VLDB2025
Schuyler: Self-Supervised Clustering of Tables in Relational Databases
Lukas Laskowski, Fabian Panse, Michael Hladik, Jan Portisch, Felix Naumann
摘要
Databases are integral to modern applications. They enable the efficient processing of vast amounts of data, making it possible to build services that support millions of users. However, these systems often comprise hundreds of interconnected tables, complicating maintenance and comprehension. To effectively operate them, having an overview of the database is of utmost importance. Database table clustering involves grouping semantically related tables, which simplifies many database management, analysis, and integration tasks. We present Schuyler, a system that clusters database tables by combining structural and semantic features of the database.
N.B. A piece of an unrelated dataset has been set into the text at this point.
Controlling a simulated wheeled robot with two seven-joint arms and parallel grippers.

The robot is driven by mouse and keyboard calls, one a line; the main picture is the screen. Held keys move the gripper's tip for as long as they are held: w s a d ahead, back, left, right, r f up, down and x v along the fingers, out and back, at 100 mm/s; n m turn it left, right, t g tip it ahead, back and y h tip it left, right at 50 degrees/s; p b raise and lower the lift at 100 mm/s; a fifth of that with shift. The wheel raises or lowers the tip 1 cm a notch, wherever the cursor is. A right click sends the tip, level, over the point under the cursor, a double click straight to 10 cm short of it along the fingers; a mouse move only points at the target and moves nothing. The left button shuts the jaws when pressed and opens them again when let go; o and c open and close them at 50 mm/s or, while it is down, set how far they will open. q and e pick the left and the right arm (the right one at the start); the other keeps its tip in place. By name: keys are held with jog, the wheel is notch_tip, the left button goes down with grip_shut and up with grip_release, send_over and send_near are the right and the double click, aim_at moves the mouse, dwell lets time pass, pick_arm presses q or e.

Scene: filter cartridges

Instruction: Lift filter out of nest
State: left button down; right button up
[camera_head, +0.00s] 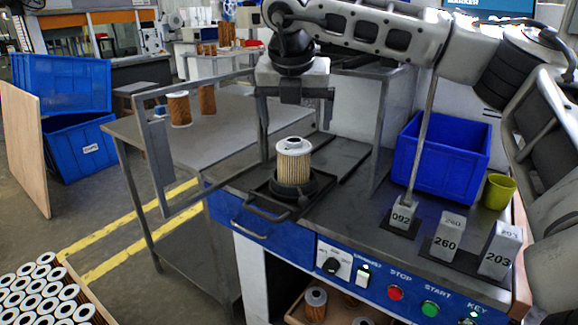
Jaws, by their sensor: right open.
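A filter (294,162) with a pale, pleated side and a white ring-shaped top stands upright in a dark round nest (291,190) on a black tray-like slide with a handle, on the workbench. My right gripper (294,112) hangs pointing down above the filter, its fingers spread apart. The filter's top is below the gripper, and nothing is held. Whether the fingertips reach down beside the filter's top is hard to tell. My left gripper is not in view.
A blue bin (441,152), a green cup (498,191) and numbered weights (447,238) stand on the right of the bench. A metal frame (160,150) stands at the left. Buttons (396,293) line the front panel. A crate of white-topped filters (45,290) is at lower left.

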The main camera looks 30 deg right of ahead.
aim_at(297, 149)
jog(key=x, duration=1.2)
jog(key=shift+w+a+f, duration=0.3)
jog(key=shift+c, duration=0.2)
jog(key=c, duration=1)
Specifically, Schuyler fine-tunes a large language model in a self-supervised manner using triplet-loss to produce high-quality embeddings representing table semantics. Subsequently, these embeddings are clustered to achieve a database table clustering. Our approach requires no labeled training data and, thus, is applicable to arbitrary databases. To validate Schuyler and benchmark it against state-of-the-art competitors, we introduce a benchmark collection consisting of five real-world databases. These databases vary significantly in size (29–481 tables) and complexity (3–47 clusters) and reflect diverse real-world challenges. Our results demonstrate that Schuyler consistently achieves superior clustering performance, improving the state-of-the-art on average by 0.13 ARI (adjusted Rand index) and 0.10 AMI (adjusted mutual information).